Le présent exposé propose d'étudier les variations et les oppositions génériques, en s'appuyant sur un corpus informatisé et lemmatisé, et en exploitant les techniques quantitatives. L'œuvre de Le Clézio présente en effet une riche variété de textes qui se déclinent en différents genres. Bien qu'il évoque souvent une « écriture unique » affranchie des genres, déclare n'appartenir à aucun groupe et tente même de transgresser un système social établi, les différentes typologies de textes permettent d'observer dans ses écrits des variations à tous les niveaux.

L'opposition entre différentes typologies est en effet toujours présente et souvent même prépondérante dans les analyses statistiques. Les spécificités génériques dans les analyses de statistique lexicale est si forte qu'elle empêcherait même de fonder de grands espoirs sur les méthodes quantitatives pour attribuer un texte à un écrivain plutôt qu'à un autre.
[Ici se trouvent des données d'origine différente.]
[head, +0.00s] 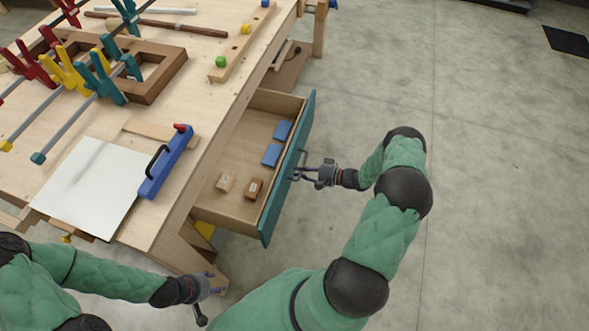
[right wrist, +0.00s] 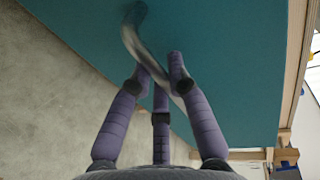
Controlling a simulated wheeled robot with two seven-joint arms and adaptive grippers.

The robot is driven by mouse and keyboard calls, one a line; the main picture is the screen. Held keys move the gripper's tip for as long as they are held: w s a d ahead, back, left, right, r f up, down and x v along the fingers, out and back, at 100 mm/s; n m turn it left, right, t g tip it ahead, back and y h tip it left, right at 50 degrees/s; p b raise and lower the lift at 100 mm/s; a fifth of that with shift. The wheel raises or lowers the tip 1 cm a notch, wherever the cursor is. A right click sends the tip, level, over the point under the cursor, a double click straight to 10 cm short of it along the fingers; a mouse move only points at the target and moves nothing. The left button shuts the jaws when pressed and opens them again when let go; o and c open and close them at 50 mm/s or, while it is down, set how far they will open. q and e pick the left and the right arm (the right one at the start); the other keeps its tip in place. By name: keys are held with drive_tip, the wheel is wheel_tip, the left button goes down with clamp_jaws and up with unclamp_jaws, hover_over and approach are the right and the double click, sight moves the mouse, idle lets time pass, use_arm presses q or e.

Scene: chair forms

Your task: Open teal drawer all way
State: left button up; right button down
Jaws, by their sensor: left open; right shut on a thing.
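The teal drawer (head: 287,168) sticks out of the right side of the wooden workbench, with its wooden inside in view. Its teal front (right wrist: 235,60) fills much of the right wrist view. My right gripper (head: 310,174) is at the drawer's outer face, its fingers shut on the metal handle (right wrist: 135,40). Part of the handle is hidden behind the fingers. My left gripper (head: 208,288) is open and empty, low beside the bench's near leg, away from the drawer.
The drawer holds two blue blocks (head: 271,155) and two small brown blocks (head: 254,187). Clamps, a wooden frame (head: 160,75), a white sheet (head: 88,190) and a blue tool (head: 165,163) lie on the bench top (head: 195,95). Bare concrete floor (head: 490,190) lies to the right.

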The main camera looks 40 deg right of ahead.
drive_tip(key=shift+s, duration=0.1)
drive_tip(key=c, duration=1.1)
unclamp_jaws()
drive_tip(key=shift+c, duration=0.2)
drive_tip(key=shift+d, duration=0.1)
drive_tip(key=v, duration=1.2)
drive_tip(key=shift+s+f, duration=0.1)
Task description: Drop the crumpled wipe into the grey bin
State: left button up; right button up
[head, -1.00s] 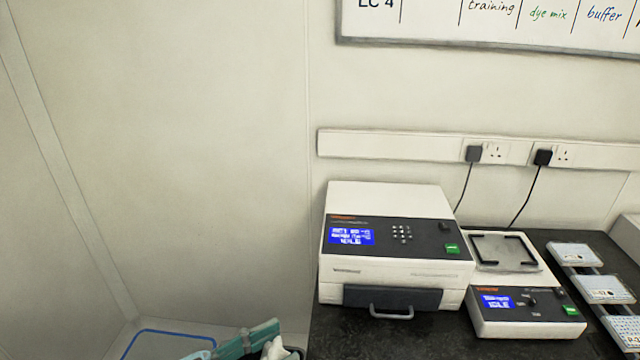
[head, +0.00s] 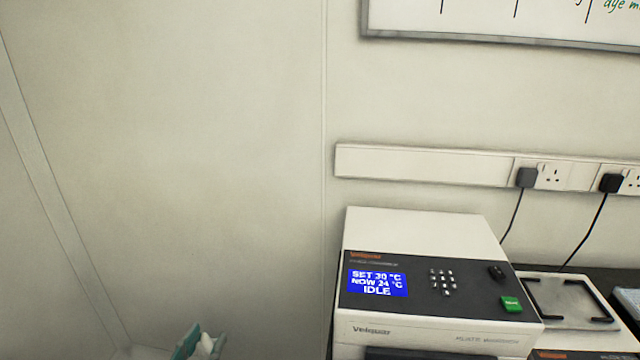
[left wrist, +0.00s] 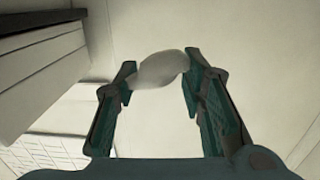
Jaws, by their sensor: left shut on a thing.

Un excellent exemple de la force de ce clivage générique est celui de certaines tragédies de Molière que l'on a attribuées à Corneille (Brunet, 2000).

Ces variations déjà bien documentées, sont-elles observables également à l'intérieur d'un corpus ou dans l'œuvre d'un seul écrivain ? Comment évoluent-elles ?

Le Clézio s'est lui-même intéressé à tout le processus de la création littéraire et il affirme un refus de certains normes en érigeant ce refus en contestation sociale. Accepter les conventions du roman, ou de tout autre type d'écriture présentait, pour l'écrivain, surtout au début de sa création, le risque de s'enfermer dans un système sociopolitique, dans un cloisonnement conventionnel des genres qui le dérangeait profondément. Tout au long de sa production littéraire, Le Clézio a en effet tenté des expériences en transgressant les catégories et les genres, notamment celui du roman.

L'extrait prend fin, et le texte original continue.